# Task goal
Copy out each line below exactly as it appears.

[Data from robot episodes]
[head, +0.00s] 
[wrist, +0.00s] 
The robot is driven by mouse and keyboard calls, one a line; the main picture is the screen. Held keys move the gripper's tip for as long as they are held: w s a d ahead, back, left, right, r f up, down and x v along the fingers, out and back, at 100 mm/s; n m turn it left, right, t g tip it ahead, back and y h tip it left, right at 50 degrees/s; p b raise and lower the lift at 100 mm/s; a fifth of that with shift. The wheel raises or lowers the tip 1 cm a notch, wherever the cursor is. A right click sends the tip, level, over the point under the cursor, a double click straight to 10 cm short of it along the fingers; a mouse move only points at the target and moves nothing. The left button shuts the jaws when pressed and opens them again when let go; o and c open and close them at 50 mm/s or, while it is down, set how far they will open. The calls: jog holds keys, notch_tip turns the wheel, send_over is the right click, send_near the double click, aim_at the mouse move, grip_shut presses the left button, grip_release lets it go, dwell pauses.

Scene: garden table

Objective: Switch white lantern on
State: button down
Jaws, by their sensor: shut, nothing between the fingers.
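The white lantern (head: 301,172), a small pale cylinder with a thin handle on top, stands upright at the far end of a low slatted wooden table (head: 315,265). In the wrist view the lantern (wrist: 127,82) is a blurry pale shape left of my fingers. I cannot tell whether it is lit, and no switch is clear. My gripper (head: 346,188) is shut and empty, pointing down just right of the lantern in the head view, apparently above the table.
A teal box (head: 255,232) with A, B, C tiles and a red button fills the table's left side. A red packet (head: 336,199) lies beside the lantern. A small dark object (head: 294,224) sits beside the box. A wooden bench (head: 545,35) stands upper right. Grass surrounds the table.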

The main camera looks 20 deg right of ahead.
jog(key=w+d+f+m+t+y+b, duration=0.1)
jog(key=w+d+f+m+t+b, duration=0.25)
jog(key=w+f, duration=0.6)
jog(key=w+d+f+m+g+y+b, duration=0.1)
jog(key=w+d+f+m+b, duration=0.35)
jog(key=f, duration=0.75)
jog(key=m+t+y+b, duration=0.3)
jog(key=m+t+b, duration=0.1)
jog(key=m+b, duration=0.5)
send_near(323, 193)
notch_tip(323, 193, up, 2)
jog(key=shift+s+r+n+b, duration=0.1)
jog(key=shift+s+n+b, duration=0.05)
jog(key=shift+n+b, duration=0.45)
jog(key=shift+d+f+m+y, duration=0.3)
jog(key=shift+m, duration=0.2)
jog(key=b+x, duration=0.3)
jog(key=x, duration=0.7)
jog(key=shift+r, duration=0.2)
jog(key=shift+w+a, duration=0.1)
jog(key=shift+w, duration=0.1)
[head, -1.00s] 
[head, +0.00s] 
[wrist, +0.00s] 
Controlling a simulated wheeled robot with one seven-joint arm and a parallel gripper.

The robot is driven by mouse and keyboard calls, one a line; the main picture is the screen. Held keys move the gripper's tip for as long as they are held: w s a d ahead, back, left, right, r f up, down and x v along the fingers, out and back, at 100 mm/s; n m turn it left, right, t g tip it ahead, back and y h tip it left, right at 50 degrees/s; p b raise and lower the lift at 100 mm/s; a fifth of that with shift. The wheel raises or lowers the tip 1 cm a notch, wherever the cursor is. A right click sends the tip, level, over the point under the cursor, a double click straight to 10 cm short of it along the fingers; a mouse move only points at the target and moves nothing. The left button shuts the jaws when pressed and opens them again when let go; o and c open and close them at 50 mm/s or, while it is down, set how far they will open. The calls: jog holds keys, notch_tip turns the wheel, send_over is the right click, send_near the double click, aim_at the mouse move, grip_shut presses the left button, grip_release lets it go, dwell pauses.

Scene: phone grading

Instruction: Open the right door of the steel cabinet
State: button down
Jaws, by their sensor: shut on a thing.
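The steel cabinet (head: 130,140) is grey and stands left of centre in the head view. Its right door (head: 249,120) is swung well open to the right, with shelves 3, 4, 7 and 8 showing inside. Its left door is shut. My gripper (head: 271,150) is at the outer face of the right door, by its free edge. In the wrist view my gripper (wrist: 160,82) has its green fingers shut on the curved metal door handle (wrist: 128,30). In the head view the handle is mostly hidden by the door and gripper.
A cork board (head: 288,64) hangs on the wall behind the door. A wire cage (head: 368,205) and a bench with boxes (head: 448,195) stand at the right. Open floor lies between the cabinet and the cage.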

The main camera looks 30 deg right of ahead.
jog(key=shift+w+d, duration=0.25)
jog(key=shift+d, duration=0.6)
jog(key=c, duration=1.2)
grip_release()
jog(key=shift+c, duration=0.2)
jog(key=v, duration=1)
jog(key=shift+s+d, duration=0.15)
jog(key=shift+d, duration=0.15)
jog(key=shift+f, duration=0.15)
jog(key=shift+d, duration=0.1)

# Complete output
[head, +0.00s] 
[wrist, +0.00s] 
The robot is driven by mouse and keyboard calls, one a line; the main picture is the screen. Held keys move the gripper's tip for as long as they are held: w s a d ahead, back, left, right, r f up, down and x v along the fingers, out and back, at 100 mm/s; n m turn it left, right, t g tip it ahead, back and y h tip it left, right at 50 degrees/s; p b raise and lower the lift at 100 mm/s; a fifth of that with shift. The wheel raises or lowers the tip 1 cm a notch, wherever the cursor is. A right click sends the tip, level, over the point under the cursor, a double click straight to 10 cm short of it along the fingers; a mouse move only points at the target and moves nothing. The left button shuts the jaws when pressed and opens them again when let go; o and c open and close them at 50 mm/s or, while it is down, set how far they will open. The calls: jog holds keys, notch_tip turns the wheel, send_over is the right click, send_near the double click, aim_at the mouse move, grip_shut presses the left button, grip_release lets it go, dwell pauses.

Scene: garden table

Objective: Switch white lantern on
State: button down
Jaws, by their sensor: shut, nothing between the fingers.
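The white lantern (head: 301,172), a small pale cylinder with a thin handle on top, stands upright at the far end of a low slatted wooden table (head: 315,265). In the wrist view the lantern (wrist: 127,82) is a blurry pale shape left of my fingers. I cannot tell whether it is lit, and no switch is clear. My gripper (head: 346,188) is shut and empty, pointing down just right of the lantern in the head view, apparently above the table.
A teal box (head: 255,232) with A, B, C tiles and a red button fills the table's left side. A red packet (head: 336,199) lies beside the lantern. A small dark object (head: 294,224) sits beside the box. A wooden bench (head: 545,35) stands upper right. Grass surrounds the table.

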The main camera looks 20 deg right of ahead.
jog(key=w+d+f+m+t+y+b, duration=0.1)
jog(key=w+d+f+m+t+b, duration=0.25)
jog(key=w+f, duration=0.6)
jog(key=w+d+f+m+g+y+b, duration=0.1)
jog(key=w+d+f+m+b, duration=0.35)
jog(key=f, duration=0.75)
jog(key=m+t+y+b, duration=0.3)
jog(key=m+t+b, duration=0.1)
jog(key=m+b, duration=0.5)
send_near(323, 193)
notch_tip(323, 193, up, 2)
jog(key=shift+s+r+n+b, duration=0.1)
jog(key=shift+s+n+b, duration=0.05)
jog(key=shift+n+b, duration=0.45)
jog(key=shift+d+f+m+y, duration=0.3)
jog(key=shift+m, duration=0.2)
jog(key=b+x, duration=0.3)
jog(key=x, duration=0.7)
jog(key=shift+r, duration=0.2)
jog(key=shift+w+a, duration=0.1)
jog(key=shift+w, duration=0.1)
[head, -1.00s] 
[head, +0.00s] 
[wrist, +0.00s] 
Controlling a simulated wheeled robot with one seven-joint arm and a parallel gripper.

The robot is driven by mouse and keyboard calls, one a line; the main picture is the screen. Held keys move the gripper's tip for as long as they are held: w s a d ahead, back, left, right, r f up, down and x v along the fingers, out and back, at 100 mm/s; n m turn it left, right, t g tip it ahead, back and y h tip it left, right at 50 degrees/s; p b raise and lower the lift at 100 mm/s; a fifth of that with shift. The wheel raises or lowers the tip 1 cm a notch, wherever the cursor is. A right click sends the tip, level, over the point under the cursor, a double click straight to 10 cm short of it along the fingers; a mouse move only points at the target and moves nothing. The left button shuts the jaws when pressed and opens them again when let go; o and c open and close them at 50 mm/s or, while it is down, set how far they will open. The calls: jog holds keys, notch_tip turns the wheel, send_over is the right click, send_near the double click, aim_at the mouse move, grip_shut presses the left button, grip_release lets it go, dwell pauses.

Scene: phone grading

Instruction: Open the right door of the steel cabinet
State: button down
Jaws, by their sensor: shut on a thing.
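The steel cabinet (head: 130,140) is grey and stands left of centre in the head view. Its right door (head: 249,120) is swung well open to the right, with shelves 3, 4, 7 and 8 showing inside. Its left door is shut. My gripper (head: 271,150) is at the outer face of the right door, by its free edge. In the wrist view my gripper (wrist: 160,82) has its green fingers shut on the curved metal door handle (wrist: 128,30). In the head view the handle is mostly hidden by the door and gripper.
A cork board (head: 288,64) hangs on the wall behind the door. A wire cage (head: 368,205) and a bench with boxes (head: 448,195) stand at the right. Open floor lies between the cabinet and the cage.

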The main camera looks 30 deg right of ahead.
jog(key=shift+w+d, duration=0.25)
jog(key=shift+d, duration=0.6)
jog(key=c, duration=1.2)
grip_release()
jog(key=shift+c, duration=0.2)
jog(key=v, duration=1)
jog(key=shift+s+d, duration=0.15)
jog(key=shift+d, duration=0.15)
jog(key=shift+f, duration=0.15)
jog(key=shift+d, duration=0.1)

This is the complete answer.